- EXERCISE DIRECTIONS -
Restate all of the entries exactly, dropping any pictures they hold.

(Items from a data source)

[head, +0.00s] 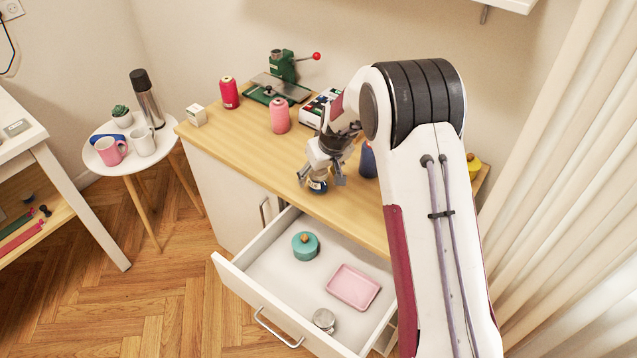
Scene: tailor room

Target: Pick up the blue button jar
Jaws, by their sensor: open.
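A small jar (317,186), showing blue with a pale band, stands near the front edge of the wooden cabinet top. It appears to be the blue button jar; its upper part is hidden by my gripper. My gripper (321,177) is open and points down over the jar, with one finger to its left and one to its right. I cannot tell whether the fingers touch it.
A dark blue object (368,162) stands right of my gripper, partly hidden by my arm. A pink spool (280,116), a red spool (229,93) and a green press (283,68) stand behind. The open drawer (262,262) below holds a teal pot (305,247) and pink tray (336,291).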

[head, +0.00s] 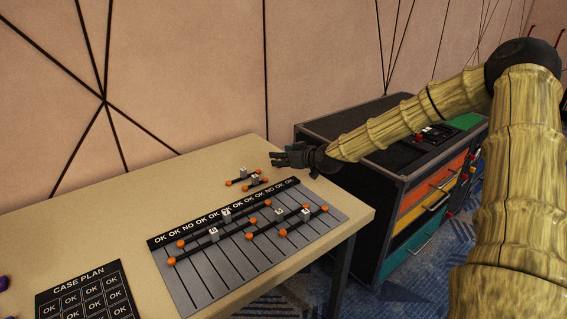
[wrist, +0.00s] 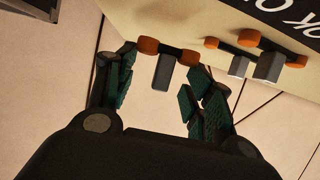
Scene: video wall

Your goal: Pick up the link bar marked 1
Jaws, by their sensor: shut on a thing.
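My gripper (head: 276,158) is over the far right end of the table, pointing left. In the wrist view, a short dark link bar with orange ends and a grey tab (wrist: 162,74) sits between the fingertips of my gripper (wrist: 162,68). I cannot read a number on the tab. I cannot make this bar out in the head view. Two other link bars lie on the table just left of and below my gripper, a longer one (head: 243,178) and a shorter one (head: 257,184). They also show in the wrist view, to the right of the fingers.
A grey board (head: 185,279) with an OK / NO OK header holds several tagged link bars. A black case plan card (head: 88,297) lies at the front left of the table (head: 110,225). A dark cabinet with coloured drawers (head: 425,205) stands right of the table; a panelled wall is behind.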

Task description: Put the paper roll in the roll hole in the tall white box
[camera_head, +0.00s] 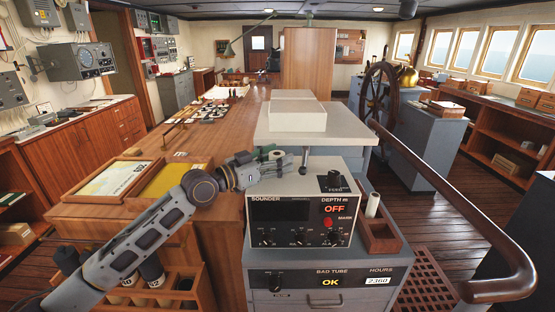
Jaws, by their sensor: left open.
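A white paper roll (373,204) stands upright, slightly tilted, in a small open reddish-brown box at the right side of the sounder unit. My left gripper (298,160) reaches in from the left, above the back left of the sounder unit (300,213). It is open, and I see nothing between its fingers. It is well left of the paper roll and apart from it. A pale box (297,117) sits on the light slab behind the gripper; I cannot make out a roll hole in it. My right gripper is not in view.
The brown box (378,236) sits at the cabinet's right edge. A curved wooden rail (480,232) runs along the right.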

- REPLY -
[head, +0.00s] 
Scene: tailor room

Target: Pick up the blue button jar
Jaws, by their sensor: open.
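A small jar (317,186), showing blue with a pale band, stands near the front edge of the wooden cabinet top. It appears to be the blue button jar; its upper part is hidden by my gripper. My gripper (321,177) is open and points down over the jar, with one finger to its left and one to its right. I cannot tell whether the fingers touch it.
A dark blue object (368,162) stands right of my gripper, partly hidden by my arm. A pink spool (280,116), a red spool (229,93) and a green press (283,68) stand behind. The open drawer (262,262) below holds a teal pot (305,247) and pink tray (336,291).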

[head, +0.00s] 
[wrist, +0.00s] 
Scene: video wall

Your goal: Pick up the link bar marked 1
Jaws, by their sensor: shut on a thing.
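My gripper (head: 276,158) is over the far right end of the table, pointing left. In the wrist view, a short dark link bar with orange ends and a grey tab (wrist: 162,74) sits between the fingertips of my gripper (wrist: 162,68). I cannot read a number on the tab. I cannot make this bar out in the head view. Two other link bars lie on the table just left of and below my gripper, a longer one (head: 243,178) and a shorter one (head: 257,184). They also show in the wrist view, to the right of the fingers.
A grey board (head: 185,279) with an OK / NO OK header holds several tagged link bars. A black case plan card (head: 88,297) lies at the front left of the table (head: 110,225). A dark cabinet with coloured drawers (head: 425,205) stands right of the table; a panelled wall is behind.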

Task description: Put the paper roll in the roll hole in the tall white box
[camera_head, +0.00s] 
Jaws, by their sensor: left open.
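A white paper roll (373,204) stands upright, slightly tilted, in a small open reddish-brown box at the right side of the sounder unit. My left gripper (298,160) reaches in from the left, above the back left of the sounder unit (300,213). It is open, and I see nothing between its fingers. It is well left of the paper roll and apart from it. A pale box (297,117) sits on the light slab behind the gripper; I cannot make out a roll hole in it. My right gripper is not in view.
The brown box (378,236) sits at the cabinet's right edge. A curved wooden rail (480,232) runs along the right.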

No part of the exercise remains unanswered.